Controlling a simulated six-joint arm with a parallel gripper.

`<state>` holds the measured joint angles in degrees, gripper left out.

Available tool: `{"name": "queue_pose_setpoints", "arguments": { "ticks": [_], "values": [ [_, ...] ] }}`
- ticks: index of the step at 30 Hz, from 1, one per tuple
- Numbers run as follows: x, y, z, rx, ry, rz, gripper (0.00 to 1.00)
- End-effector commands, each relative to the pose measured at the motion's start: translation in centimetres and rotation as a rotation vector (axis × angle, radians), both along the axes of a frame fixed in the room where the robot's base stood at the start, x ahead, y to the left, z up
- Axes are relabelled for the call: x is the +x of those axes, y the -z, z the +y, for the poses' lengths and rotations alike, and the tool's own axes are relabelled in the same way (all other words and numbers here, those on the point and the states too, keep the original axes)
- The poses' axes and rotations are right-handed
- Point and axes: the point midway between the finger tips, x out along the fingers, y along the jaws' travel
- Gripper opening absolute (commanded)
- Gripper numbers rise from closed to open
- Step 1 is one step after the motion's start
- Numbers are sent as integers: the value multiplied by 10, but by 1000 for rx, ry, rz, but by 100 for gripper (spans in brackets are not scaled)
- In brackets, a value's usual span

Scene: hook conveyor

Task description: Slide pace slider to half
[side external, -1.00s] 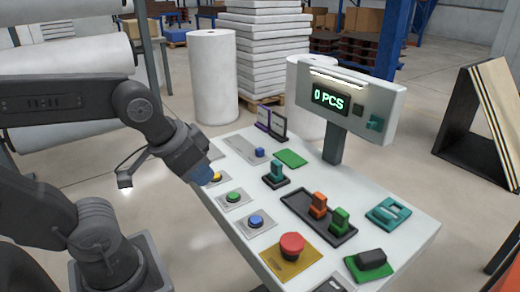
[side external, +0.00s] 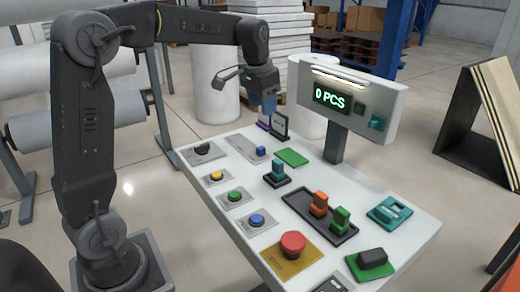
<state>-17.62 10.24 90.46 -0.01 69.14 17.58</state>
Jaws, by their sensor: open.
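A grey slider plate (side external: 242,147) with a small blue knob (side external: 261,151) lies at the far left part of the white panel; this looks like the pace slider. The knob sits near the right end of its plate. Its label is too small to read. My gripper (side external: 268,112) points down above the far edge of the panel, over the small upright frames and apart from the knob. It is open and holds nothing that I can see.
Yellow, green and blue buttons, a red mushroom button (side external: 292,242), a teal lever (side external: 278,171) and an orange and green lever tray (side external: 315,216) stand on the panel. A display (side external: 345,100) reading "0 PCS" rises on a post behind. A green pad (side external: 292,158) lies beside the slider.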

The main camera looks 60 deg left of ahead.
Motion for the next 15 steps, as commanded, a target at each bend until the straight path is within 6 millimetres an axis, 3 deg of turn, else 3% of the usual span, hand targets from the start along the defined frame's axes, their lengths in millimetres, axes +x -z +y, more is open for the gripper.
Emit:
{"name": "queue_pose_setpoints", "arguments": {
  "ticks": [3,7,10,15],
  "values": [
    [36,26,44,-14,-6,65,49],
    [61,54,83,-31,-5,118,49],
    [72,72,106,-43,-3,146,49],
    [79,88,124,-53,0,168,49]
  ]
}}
================================
» BRIEF: Repeat the listing in full and exactly. Do not include any images.

» SOLVED PROBLEM:
Controlling a simulated six-joint arm with a parallel gripper.

`<state>` holds the measured joint angles in degrees, gripper left out.

Available tool: `{"name": "queue_pose_setpoints", "arguments": { "ticks": [_], "values": [ [_, ...] ] }}`
- ticks: index of the step at 30 Hz, from 1, one per tuple
- Numbers run as follows: x, y, z, rx, ry, rz, gripper (0.00 to 1.00)
- End-effector commands, each relative to the pose measured at the motion's start: translation in centimetres and rotation as a rotation vector (axis × angle, radians), both along the axes of a frame fixed in the room where the robot's base stood at the start, x ahead, y to the left, z up
- Axes are relabelled for the call: x is the +x of those axes, y the -z, z the +y, for the poses' lengths and rotations alike, and the tool's own axes are relabelled in the same way (all other words and numbers here, those on the point and the states too, keep the original axes)
- The poses' axes and rotations are right-handed
- Point and axes: the point midway between the finger tips, x out along the fingers, y along the jaws' travel
- Gripper opening absolute (commanded)
- Gripper numbers rise from closed to open
- Step 1 is one step after the motion's start
- Numbers are sent as integers: the value multiplied by 10, but by 1000 for rx, ry, rz, but by 100 for gripper (spans in brackets are not scaled)
- In brackets, a value's usual span

Scene: hook conveyor

Task description: Slide pace slider to half
[side external, -1.00s] 
[side external, +0.00s] 
<state>-17.62 10.24 90.46 -0.01 69.14 17.58</state>
Jaws, by their sensor: open.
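A grey slider plate (side external: 242,147) with a small blue knob (side external: 261,151) lies at the far left part of the white panel; this looks like the pace slider. The knob sits near the right end of its plate. Its label is too small to read. My gripper (side external: 268,112) points down above the far edge of the panel, over the small upright frames and apart from the knob. It is open and holds nothing that I can see.
Yellow, green and blue buttons, a red mushroom button (side external: 292,242), a teal lever (side external: 278,171) and an orange and green lever tray (side external: 315,216) stand on the panel. A display (side external: 345,100) reading "0 PCS" rises on a post behind. A green pad (side external: 292,158) lies beside the slider.

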The main camera looks 60 deg left of ahead.
Motion for the next 15 steps, as commanded, a target at each bend until the straight path is within 6 millimetres an axis, 3 deg of turn, else 3% of the usual span, hand targets from the start along the defined frame's axes, their lengths in millimetres, axes +x -z +y, more is open for the gripper.
Emit:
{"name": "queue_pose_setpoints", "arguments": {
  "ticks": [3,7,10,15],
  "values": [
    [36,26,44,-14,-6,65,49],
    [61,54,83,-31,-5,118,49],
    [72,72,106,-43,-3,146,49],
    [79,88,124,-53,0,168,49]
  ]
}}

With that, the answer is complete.